İran İslam Cumhuriyeti’nin Bahailiği bir inanç olarak kabul etmeyip Bahailiği ‘Kafirlik’ olarak tanımladığını da dile getiren Sermed Mıqbel Keyi Xesrew, bunun sonucu olarak Bahailere karşı şiddet ve büyük bir ekonomik baskı uyguladığını sözlerine ekledi.

Keyi Xesrew, yüzlerce Bahai’nin tutuklandığını hatta idam edildiğini, hatta bazı Bahailerin ev ve dükkanlarının yıkıldığını ifade etti.

Dünyadaki dini inançlara karşı yapılan hukuksuzlukları gözlemleyen ABD hükümetine bağlı Uluslararası Dini Özgürlükler Merkezi’nin(USCIRT), geçtiğimiz Nisan ayında konuyla ilgili yayımladığı raporunda, 2017’de olumlu bir tablo olmasına karşın İran’da, dini azınlıklara karşı gerçekleştirilen şiddet uygulamalarının, geçtiğimiz yıla nazaran büyük bir artış gösterdiğini belirten Keyi Xesrew, şöyle devam etti:

“Dünyadaki bütün Bahailer, inançları gereği barışçıl insanlardır. Siyasete bulaşmaz ve şiddeti ret ederler. İran’da 1979’dan bu yana, Bahailerin maruz kaldıkları baskı ve şiddetin dışında, 180 ile 200 kişi arasında Bahai, inançlarından dolayı İran tarafından idam edildi ve bunlar belgelidir.”

Dünyadaki diğer ülke ve toplumlarına olduğu gibi Bahailerin İran’a ve onun siyasetine karşı saygı gösterdiğini, savaşı tasvip etmediklerini ifade eden Sermed Mıqbel Keyi Xesrew, Bahailik ve ortaya çıkışıyla ilgili şu bilgileri verdi:

“Bahailik, 1844’te İran’da ortaya çıkmış, dünyadaki tek tanrılı inanç sistemlerinden bir tanesidir. İnsanlığın doğadaki ruhsal birliğini esas alan ve bu felsefesini üç ana argüman olan tek tanrı, tek din ve insanlık birliği ile temellendiren bir inançtır.

Ancak inanç olarak asıl temellendirmesini “Bahaulla” ismiyle anılan Hüseyin Ali Nuri tarafından 1863 yılında Bağdat yakınlarındaki Necibiye Bahçeleri’nde gerçekleştirmiştir. Dine mensup kişiler bu bahçeleri Baxçeyî Rezwan yani Rezwan Bahçesi olarak tanımlanır.”

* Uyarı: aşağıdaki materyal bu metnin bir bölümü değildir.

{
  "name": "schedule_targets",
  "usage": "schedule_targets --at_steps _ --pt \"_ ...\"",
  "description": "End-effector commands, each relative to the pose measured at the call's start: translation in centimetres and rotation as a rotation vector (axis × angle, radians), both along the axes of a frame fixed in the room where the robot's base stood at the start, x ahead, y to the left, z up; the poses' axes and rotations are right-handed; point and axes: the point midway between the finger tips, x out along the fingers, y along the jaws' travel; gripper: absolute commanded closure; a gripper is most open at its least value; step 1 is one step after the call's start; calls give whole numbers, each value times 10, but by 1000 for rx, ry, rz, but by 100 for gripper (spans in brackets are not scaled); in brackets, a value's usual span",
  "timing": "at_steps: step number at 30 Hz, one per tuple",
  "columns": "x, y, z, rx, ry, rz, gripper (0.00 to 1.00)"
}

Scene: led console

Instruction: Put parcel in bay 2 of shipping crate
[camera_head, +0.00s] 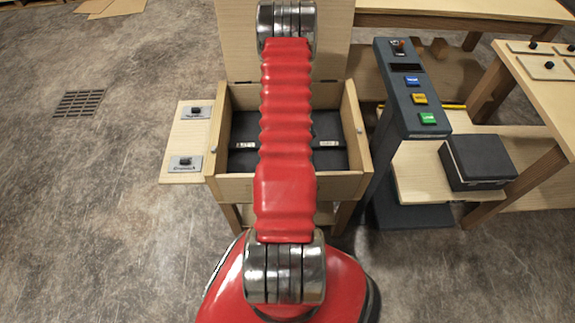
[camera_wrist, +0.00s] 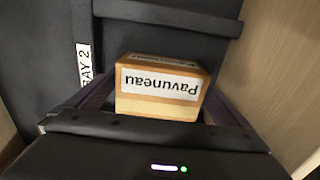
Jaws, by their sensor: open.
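The parcel (camera_wrist: 160,92) is a small light-wood block with a white label reading "Pavuneau", upside down in the wrist view. It is between the fingers of my gripper (camera_wrist: 161,84), which is open. I cannot tell whether either finger touches it. Dark padding lies around it, and a white "BAY 2" tag (camera_wrist: 84,66) shows to its left. The shipping crate (camera_head: 222,132) stands open in the head view, pale wood with a dark lining and small white tags inside. My arm covers the crate's middle there, hiding my gripper and the parcel.
The crate's lid (camera_head: 235,45) stands raised behind it. A side panel with two latches (camera_head: 186,140) extends left. A dark console (camera_head: 410,90) with blue, yellow and green buttons stands right, beside a black box (camera_head: 478,162) on a shelf. Wooden tables stand behind and right.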

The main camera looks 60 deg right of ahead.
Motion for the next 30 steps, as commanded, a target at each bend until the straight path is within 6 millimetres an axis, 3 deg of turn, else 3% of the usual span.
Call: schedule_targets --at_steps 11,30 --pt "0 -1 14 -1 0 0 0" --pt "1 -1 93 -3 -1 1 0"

Bahailerin bazı kutsal günlerinin olduğu bilgisini paylaşan Keyi Xesrew, bu günlerde çalışmanın haram sayıldığı ancak İran’da bu kutsal günlerde çalışmayıp gününü evde geçirmek isteyen bazı Bahailerin dükkanlarının yakılıp harap edilmelerinden dolayı İran’da esnaflık mesleği icra eden Bahailerin kutsal günlerinde bile çalışmak zorunda kaldıklarını belirtti.

İran’ın en kalabalık dini azınlıklarından biri olan Bahailerin büyük bir bölümünün, yoğun baskılar, tutuklanmalar ve işkencelerden geçtikleri için İran’ı terk etmek zorunda kaldıklarını ifade eden Keyi Xesrew, 2018’de bir çok Bahai şahsiyetin tutuklandığını, bazılarının da üniversitelerden atıldığını söyledi.

Kürdistan Bölgesi Diyanet İşleri Başkanlığı’nın Bahailer Resmi Temsilcisi Sermed Mıqbel Keyi Xesrew, konuşmasının sonunda, Bahailerin, dünyanın farklı ülkelerinde ofisleri bulunan Uluslar arası Bahai Çalışma Örgütü (BIC) eliyle dayanışmalarını sağlayıp dinlerini insanlara ulaştırmaya çalıştığını dile getirerek, bu New York’taki Birleşmiş Milletler Genel Merkezi, Lüksemburg, Cenevre ve Cakarta’daki ofislerin bunlardan bazıları olduğunu söyledi.